Data section |
>> BEGIN
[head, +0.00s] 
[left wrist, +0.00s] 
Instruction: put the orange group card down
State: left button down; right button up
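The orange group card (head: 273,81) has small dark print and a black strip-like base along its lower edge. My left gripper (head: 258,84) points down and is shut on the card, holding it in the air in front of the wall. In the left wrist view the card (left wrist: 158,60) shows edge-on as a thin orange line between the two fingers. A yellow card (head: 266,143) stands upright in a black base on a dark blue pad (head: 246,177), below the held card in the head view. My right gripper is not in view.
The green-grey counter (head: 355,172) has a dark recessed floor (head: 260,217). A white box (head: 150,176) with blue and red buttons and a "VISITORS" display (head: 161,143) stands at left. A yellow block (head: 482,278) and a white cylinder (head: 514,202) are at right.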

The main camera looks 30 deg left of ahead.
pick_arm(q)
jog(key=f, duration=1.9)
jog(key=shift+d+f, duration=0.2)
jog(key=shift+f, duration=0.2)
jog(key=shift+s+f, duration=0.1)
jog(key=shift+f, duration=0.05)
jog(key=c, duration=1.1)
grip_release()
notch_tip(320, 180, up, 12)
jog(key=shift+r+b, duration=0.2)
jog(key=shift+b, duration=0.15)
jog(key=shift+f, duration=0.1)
>> END
Given problem |
Each line of the material above must be retyped precisely.

Task output |
[head, +0.00s] 
[left wrist, +0.00s] 
Instruction: put the orange group card down
State: left button down; right button up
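The orange group card (head: 273,81) has small dark print and a black strip-like base along its lower edge. My left gripper (head: 258,84) points down and is shut on the card, holding it in the air in front of the wall. In the left wrist view the card (left wrist: 158,60) shows edge-on as a thin orange line between the two fingers. A yellow card (head: 266,143) stands upright in a black base on a dark blue pad (head: 246,177), below the held card in the head view. My right gripper is not in view.
The green-grey counter (head: 355,172) has a dark recessed floor (head: 260,217). A white box (head: 150,176) with blue and red buttons and a "VISITORS" display (head: 161,143) stands at left. A yellow block (head: 482,278) and a white cylinder (head: 514,202) are at right.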

The main camera looks 30 deg left of ahead.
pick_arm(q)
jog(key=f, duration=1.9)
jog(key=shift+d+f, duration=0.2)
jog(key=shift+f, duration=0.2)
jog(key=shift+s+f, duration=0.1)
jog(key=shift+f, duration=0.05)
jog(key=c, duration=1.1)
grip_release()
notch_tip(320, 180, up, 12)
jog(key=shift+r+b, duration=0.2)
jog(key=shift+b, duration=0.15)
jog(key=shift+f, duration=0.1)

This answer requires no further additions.